> _Records for processing_
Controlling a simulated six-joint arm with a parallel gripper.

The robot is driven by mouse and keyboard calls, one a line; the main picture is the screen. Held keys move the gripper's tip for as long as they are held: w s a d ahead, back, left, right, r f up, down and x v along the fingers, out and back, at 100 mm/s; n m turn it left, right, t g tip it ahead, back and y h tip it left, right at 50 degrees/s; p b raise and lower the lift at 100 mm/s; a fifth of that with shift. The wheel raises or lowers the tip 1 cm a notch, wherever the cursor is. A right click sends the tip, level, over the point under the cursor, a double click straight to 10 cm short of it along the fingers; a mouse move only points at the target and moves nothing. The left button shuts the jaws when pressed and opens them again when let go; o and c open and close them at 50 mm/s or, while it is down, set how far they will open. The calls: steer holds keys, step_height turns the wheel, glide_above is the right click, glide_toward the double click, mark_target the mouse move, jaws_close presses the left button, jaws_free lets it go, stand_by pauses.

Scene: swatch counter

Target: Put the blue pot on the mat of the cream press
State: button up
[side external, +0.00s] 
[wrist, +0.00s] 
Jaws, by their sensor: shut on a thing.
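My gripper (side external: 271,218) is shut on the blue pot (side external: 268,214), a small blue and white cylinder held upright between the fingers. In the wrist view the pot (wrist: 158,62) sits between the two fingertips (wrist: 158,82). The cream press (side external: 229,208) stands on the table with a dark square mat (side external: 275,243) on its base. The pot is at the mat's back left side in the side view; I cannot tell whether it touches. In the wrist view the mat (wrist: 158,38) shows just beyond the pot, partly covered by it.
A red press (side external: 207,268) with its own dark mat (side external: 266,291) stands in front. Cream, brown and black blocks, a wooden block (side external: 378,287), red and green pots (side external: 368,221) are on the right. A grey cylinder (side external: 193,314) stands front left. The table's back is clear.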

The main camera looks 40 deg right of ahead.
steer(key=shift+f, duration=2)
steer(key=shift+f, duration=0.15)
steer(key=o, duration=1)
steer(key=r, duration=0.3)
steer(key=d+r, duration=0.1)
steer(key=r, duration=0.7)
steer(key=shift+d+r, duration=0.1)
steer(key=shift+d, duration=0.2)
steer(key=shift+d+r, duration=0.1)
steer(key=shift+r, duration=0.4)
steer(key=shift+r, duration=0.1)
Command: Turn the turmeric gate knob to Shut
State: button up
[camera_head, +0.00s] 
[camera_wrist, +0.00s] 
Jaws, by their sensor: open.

> _Exercise task_
Repeat every line of the material exactly as given.

> _Reply to the task_
Controlling a simulated six-joint arm with a parallel gripper.

The robot is driven by mouse and keyboard calls, one a line; the main picture is the screen. Held keys move the gripper's tip for as long as they are held: w s a d ahead, back, left, right, r f up, down and x v along the fingers, out and back, at 100 mm/s; n m turn it left, right, t g tip it ahead, back and y h tip it left, right at 50 degrees/s; p b raise and lower the lift at 100 mm/s; a fifth of that with shift. The wheel raises or lowers the tip 1 cm a notch, wherever the cursor is. A right click sends the tip, level, over the point under the cursor, a double click straight to 10 cm short of it along the fingers; a mouse move only points at the target and moves nothing. The left button shuts the jaws when pressed and opens them again when let go; o and c open and close them at 50 mm/s or, while it is down, set how far they will open. The calls: steer holds keys, step_height turns the wheel, glide_above is the right click, glide_toward the double click, mark_target the mouse move, jaws_close presses the left button, jaws_free lets it go, stand_by pauses.

Scene: swatch counter

Target: Put the blue pot on the mat of the cream press
State: button up
[side external, +0.00s] 
[wrist, +0.00s] 
Jaws, by their sensor: shut on a thing.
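My gripper (side external: 271,218) is shut on the blue pot (side external: 268,214), a small blue and white cylinder held upright between the fingers. In the wrist view the pot (wrist: 158,62) sits between the two fingertips (wrist: 158,82). The cream press (side external: 229,208) stands on the table with a dark square mat (side external: 275,243) on its base. The pot is at the mat's back left side in the side view; I cannot tell whether it touches. In the wrist view the mat (wrist: 158,38) shows just beyond the pot, partly covered by it.
A red press (side external: 207,268) with its own dark mat (side external: 266,291) stands in front. Cream, brown and black blocks, a wooden block (side external: 378,287), red and green pots (side external: 368,221) are on the right. A grey cylinder (side external: 193,314) stands front left. The table's back is clear.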

The main camera looks 40 deg right of ahead.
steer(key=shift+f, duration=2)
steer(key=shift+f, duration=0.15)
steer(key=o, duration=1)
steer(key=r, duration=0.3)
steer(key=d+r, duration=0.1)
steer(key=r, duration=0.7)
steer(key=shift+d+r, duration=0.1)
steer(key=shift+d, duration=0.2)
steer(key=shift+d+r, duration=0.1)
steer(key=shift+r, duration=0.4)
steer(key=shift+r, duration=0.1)
Command: Turn the turmeric gate knob to Shut
State: button up
[camera_head, +0.00s] 
[camera_wrist, +0.00s] 
Jaws, by their sensor: open.

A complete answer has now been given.